L’auteure fait part d’une démarche créative et innovante avec les participants à l’Université populaire Quart Monde de l’Ile de France.

J’essaie toujours d’éviter un piège : celui qui consiste à réduire les arts plastiques à la mission politique d’illustrer une thèse, fut-elle légitime et généreuse. À mon avis, l’œuvre d’art se suffit à elle-même dans le sens où c’est au spectateur de lui donner son sens, à partir de sa propre sensibilité et de sa propre situation.

« Mon petit musée »

Lors des séances de l’Université populaire Quart Monde, où un thème est débattu entre personnes issues du monde des « pauvres », les militants, et d’autres personnes n’ayant pas cette expérience directe de la pauvreté mais ayant peut-être un contact plus régulier avec les œuvres d’art, je propose d’élargir le champ des échanges entre tous les participants en montrant quatre à cinq œuvres d’art en relation avec la thématique abordée lors des séances plénières. Nous intitulons ces quelques minutes « Mon petit Musée » : un moment bref d’environ dix minutes où sont projetées quelques œuvres d’art (peintures, sculptures, etc.).

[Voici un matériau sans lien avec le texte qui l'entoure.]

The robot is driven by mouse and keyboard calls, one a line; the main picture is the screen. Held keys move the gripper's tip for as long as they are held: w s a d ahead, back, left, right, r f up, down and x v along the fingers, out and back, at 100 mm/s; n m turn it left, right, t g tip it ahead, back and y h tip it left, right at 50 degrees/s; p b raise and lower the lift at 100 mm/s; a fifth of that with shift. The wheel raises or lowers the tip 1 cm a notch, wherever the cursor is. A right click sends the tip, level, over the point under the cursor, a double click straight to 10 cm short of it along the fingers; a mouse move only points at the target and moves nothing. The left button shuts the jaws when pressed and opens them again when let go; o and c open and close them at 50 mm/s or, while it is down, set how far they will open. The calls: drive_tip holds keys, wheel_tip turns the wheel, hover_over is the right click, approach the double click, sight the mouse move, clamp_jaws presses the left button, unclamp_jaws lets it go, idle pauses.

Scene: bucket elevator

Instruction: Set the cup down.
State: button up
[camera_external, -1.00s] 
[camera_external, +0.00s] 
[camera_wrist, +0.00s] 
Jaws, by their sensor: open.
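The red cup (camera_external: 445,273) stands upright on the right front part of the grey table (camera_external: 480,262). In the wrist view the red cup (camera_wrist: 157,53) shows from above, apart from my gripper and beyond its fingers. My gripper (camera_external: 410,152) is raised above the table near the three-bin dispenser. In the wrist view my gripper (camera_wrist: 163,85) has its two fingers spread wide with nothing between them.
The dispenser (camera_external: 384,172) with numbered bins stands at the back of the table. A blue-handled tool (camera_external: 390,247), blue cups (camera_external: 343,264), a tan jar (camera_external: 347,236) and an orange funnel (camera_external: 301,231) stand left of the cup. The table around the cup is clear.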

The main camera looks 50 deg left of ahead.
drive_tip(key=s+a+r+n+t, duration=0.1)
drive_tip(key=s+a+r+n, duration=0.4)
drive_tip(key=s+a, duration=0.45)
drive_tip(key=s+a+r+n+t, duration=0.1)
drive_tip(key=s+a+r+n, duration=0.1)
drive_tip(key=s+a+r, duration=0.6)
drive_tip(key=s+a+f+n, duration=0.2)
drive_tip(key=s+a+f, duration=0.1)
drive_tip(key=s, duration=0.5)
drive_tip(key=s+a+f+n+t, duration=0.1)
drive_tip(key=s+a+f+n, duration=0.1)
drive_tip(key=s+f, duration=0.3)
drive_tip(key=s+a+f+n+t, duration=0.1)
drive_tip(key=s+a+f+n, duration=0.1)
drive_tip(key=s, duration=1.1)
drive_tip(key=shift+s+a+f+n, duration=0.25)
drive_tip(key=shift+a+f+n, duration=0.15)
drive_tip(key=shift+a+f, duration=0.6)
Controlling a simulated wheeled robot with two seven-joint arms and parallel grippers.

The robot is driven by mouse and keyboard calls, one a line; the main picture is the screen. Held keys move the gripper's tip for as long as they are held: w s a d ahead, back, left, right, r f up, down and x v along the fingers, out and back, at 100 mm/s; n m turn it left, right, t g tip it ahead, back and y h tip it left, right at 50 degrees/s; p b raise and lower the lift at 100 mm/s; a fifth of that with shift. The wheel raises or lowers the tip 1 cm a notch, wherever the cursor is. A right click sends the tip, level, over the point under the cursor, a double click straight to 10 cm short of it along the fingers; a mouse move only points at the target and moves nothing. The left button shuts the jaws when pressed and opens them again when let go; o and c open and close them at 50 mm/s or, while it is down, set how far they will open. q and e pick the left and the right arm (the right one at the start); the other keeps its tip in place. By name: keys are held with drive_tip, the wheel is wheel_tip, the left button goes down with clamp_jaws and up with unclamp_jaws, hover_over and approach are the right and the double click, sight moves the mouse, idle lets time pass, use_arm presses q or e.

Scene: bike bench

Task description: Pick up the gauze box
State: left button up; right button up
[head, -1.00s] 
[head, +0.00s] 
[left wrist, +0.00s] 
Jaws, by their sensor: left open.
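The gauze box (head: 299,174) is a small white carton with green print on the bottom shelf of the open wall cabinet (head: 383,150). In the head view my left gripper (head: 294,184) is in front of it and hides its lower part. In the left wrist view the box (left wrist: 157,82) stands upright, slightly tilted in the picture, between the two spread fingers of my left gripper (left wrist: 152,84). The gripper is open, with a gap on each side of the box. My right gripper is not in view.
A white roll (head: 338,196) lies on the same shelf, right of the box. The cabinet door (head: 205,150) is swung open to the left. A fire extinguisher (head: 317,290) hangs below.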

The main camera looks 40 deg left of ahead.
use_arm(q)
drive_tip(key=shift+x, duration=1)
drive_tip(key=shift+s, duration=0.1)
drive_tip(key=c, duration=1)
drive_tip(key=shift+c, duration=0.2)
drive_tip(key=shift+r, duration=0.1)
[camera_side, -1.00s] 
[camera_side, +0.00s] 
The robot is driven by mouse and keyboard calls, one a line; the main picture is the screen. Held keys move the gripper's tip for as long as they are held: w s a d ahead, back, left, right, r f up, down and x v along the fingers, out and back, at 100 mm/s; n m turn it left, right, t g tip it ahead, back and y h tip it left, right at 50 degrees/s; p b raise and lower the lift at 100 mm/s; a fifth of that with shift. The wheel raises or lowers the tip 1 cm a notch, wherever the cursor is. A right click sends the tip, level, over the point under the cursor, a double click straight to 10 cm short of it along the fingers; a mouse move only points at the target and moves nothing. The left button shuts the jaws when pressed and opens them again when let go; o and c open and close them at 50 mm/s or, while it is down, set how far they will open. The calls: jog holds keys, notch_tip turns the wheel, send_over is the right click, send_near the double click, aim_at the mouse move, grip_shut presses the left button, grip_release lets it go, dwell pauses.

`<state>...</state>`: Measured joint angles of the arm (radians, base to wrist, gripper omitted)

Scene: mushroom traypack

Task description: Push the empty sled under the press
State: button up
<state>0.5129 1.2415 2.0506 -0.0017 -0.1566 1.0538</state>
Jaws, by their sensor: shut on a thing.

Les participants sont invités alors à observer et à commenter les œuvres que je présente et à y greffer leurs propres observations, questions ou commentaires. Nous faisons feu de tout bois car il n’y a pas de réflexions rejetées. Chacun sait qu’il peut s’aventurer dans un commentaire sans que celui-ci soit jugé bon ou mauvais. Cette méthode facilite le dialogue et l’écoute pour y ajouter, si nécessaire, quelques précisions d’ordre historique adaptées à un public spécifique.

Ainsi, les militants de l’Université populaire Quart Monde pensent et s’expriment selon leurs propres connaissances et leur propre sensibilité. Ils apprennent à mieux voir. Ils réalisent qu’ils ont le « droit » de juger une œuvre d’art selon leurs propres critères.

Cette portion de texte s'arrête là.